Right out of the gate, the creator of this purportedly “factual” movie asks incredulously asks how a band of mere X and Y wings could take on something the size of the Death Star. How many times does it have to be mentioned that the DS’s defenses were designed to repel a full-scale attack, one involving Capital ships, like the ones employed by the “terrorist” (Really, who are the real terrorists here? They just want to be free for Christ’s sakes! The Empire’s a bunch of Nazi’s and the emperor is Hitler. And Vader Himmler.)

Those turbo lasers COULD NOT hit x-wings. It’s like shooting a cannon at a mosquito. That’s why the TIE fighters were deployed. They had to be destroyed “ship to ship”

2: At 1:50, the video makes the first of several claims that Luke has no combat or flight experience. This, as we all know, is complete bunk. Luke has plenty of flight experience. Probably more than most of the other X-wing pilots he fought with. As poor as that farmboy was, he still owned a T-16 skyhopper, which, as you know, is a light and nimble aircraft built for speed and agility. In fact, Luke would routinely “Thread the needle” in his craft during crazy runs through the narrow walls of beggars canyon on Tattooine. Also, the guy could bullseye Whomrats like it was nobody’s business! Again, if anyone was going to blow up the DS, it was going to be Luke. He was the best pilot there, and a burgeoning Jedi to boot. Get over it.

The director downplays Luke’s skills again at 3:35. It’s a cheap ploy used by people hacks and conspiracy nutters.

3. The director then decides to to try to paint Vader into the story as some sort of terrorist sympathizer or something. The dude is a child killer, plane and simple. First off, Vader didn’t even know that his kids were alive at this point. In fact, he didn’t even know he had a son, let alone two kids.

Anywho, he then goes on to ask with some misguided suspicions why Vader is out there in some “menial fighter” (at 2:40.) Um, hello? Notice how Vader’s fighter looks different than the others? That’s because it’s a TIE advanced, and Vader is the only one who has one. It has shields and the capability to travel at sub-light speeds. What does this tell us? That Vader is some sunday driver, who owns the McClaren F1 of TIE’s yet only drives it on sunny Sundays? Hell no!

Vader is a violent ass, remember?
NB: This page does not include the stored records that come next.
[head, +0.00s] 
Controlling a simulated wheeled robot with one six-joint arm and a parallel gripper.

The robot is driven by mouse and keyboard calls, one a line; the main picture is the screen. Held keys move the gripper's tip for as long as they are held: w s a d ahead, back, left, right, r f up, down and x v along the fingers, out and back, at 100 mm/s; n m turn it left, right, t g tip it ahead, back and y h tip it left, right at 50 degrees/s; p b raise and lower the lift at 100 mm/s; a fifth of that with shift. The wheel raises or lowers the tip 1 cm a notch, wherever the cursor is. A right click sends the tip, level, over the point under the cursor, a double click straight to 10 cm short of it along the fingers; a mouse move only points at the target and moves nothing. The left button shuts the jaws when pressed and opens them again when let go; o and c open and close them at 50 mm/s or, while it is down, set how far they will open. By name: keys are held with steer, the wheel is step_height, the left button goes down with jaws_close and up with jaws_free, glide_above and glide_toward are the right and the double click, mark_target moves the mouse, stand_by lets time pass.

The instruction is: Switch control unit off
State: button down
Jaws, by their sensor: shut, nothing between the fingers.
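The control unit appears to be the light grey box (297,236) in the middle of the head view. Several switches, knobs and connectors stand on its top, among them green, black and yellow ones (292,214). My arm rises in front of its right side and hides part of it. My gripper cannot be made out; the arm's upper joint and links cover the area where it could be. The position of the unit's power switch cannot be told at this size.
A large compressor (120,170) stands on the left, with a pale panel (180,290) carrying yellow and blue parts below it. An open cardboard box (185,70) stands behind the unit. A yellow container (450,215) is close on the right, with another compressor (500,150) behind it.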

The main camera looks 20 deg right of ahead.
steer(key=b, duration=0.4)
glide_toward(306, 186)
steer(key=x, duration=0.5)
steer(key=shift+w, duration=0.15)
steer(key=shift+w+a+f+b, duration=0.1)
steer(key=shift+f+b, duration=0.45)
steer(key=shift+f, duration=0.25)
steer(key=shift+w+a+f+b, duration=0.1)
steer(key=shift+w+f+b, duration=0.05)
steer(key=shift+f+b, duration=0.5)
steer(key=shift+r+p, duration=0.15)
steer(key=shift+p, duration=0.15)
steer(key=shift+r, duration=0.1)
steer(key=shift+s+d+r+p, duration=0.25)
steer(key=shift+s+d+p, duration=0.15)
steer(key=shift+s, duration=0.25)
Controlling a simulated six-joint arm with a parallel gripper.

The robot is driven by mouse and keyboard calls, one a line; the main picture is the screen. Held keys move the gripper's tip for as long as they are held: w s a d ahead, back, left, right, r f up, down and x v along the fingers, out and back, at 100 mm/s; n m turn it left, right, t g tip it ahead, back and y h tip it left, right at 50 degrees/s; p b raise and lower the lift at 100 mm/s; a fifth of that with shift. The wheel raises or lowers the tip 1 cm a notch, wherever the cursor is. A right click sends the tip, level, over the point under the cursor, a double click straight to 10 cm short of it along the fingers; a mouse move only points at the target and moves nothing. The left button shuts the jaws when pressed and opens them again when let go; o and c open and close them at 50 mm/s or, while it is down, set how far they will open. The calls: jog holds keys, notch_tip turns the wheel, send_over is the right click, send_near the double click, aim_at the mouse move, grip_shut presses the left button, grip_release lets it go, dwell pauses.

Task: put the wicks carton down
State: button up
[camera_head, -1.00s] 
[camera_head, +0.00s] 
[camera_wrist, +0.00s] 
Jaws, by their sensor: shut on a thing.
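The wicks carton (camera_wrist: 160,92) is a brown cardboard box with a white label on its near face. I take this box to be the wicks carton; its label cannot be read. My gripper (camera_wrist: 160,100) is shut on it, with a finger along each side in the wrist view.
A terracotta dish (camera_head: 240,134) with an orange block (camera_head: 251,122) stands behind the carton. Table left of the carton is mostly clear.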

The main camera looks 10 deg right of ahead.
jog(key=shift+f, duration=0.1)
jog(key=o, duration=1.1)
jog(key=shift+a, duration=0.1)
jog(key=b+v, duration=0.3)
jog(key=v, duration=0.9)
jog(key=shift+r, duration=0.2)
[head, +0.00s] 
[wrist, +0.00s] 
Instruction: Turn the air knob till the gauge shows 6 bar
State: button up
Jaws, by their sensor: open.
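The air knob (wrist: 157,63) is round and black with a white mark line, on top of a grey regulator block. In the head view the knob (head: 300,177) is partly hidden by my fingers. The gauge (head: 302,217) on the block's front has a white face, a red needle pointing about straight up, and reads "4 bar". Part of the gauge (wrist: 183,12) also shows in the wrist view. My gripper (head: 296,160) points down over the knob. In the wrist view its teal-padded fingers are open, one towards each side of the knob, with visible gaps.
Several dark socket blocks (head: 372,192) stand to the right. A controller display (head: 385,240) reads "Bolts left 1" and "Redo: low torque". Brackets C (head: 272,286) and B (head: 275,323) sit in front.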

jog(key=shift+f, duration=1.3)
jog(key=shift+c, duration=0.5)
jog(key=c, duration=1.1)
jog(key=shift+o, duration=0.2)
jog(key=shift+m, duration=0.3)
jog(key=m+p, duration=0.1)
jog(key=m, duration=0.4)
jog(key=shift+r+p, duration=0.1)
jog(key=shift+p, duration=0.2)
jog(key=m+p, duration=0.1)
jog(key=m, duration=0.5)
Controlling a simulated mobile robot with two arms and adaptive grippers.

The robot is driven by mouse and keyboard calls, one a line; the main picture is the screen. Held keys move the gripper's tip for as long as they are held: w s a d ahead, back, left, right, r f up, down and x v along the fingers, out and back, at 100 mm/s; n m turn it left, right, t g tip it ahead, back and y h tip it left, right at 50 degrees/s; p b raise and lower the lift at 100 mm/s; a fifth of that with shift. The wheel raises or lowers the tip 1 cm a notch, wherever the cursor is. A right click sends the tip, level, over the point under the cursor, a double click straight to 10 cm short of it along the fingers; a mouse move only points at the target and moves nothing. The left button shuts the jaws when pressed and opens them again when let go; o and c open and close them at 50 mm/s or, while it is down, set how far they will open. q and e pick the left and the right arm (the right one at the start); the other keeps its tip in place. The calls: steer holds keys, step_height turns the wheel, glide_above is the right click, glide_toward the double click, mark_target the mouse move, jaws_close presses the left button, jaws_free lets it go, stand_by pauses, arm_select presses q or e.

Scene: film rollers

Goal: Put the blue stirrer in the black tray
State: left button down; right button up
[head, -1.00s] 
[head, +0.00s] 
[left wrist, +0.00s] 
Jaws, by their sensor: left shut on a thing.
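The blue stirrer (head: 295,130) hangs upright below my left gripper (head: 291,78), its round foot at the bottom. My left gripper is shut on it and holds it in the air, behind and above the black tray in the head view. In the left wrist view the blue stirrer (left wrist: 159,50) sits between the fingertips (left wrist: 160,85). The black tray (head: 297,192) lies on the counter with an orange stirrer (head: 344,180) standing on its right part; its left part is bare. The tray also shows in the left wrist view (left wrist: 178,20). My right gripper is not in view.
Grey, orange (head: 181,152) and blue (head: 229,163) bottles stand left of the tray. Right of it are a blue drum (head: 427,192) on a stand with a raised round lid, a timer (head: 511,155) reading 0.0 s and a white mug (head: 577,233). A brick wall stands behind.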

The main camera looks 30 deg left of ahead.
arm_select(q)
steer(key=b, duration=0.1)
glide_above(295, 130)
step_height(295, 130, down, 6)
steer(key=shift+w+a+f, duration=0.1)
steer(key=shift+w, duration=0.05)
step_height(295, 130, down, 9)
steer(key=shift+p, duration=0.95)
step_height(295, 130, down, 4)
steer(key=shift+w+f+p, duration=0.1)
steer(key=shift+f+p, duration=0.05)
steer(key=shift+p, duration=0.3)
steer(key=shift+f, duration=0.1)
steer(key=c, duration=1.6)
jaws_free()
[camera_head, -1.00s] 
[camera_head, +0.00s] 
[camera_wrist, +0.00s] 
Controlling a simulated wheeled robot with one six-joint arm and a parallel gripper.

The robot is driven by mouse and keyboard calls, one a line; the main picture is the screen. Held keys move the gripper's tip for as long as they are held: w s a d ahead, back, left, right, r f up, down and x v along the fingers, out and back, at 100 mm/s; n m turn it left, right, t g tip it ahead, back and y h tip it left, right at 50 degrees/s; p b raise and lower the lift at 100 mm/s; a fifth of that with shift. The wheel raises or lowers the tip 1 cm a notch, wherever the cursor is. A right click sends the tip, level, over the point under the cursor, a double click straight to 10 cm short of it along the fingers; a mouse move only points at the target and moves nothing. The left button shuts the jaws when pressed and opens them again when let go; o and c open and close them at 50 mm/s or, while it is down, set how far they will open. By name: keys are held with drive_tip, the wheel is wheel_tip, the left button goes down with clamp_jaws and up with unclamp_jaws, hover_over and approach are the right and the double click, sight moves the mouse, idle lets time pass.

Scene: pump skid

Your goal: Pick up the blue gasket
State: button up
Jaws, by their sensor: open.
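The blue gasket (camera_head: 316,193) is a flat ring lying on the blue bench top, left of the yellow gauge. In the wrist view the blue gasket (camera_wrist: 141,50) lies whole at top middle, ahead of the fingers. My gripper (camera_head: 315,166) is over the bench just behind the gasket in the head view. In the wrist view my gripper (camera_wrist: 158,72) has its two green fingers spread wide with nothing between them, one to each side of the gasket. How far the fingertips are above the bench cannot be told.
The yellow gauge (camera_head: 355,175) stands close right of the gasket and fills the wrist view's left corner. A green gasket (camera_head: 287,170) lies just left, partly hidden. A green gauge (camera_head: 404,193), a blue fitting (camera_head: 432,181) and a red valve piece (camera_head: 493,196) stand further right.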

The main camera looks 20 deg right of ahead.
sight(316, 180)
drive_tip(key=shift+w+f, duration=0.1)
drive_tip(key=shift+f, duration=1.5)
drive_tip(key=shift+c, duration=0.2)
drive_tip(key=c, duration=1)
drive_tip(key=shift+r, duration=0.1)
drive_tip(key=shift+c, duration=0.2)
He’s also pretty pompous and full of himself. A whiney bitch, really. He’s got a tricked out fighter because he likes flying and shooting people. And he’s good at it, too. Like, really good. It’s no surprise that he’s out there when something seems amiss, he wants all the credit for stopping the rebels himself.

Then, at 4:50, we’re told that the plans to destroy the death star were given to two droids, implying that C3P0 was anything other than R2D2’s bottom for the duration of their relationship. Anakin didn’t build R2, he built 3P0, and the plans never made it into his shiney hands.

In conclusion, it’s just too perfect. There were so many things that had to happen perfectly for this plan to work. The Empire under-estimated the rebels plain and simple. For the movie’s thesis to work requires a great stretch of the imagination and perfect hindsight.

They lost. Get over it. Next people are going to be claiming the Emperor purposely faked his own death in the death star just to be “cloned” and reborn later on. (Seriously, he gave the rebels the plans for the Death Star II himself, and had to totally known that the Ewoks weren’t to be trifled with. Why else would he send so few troops to guard the shield generator.)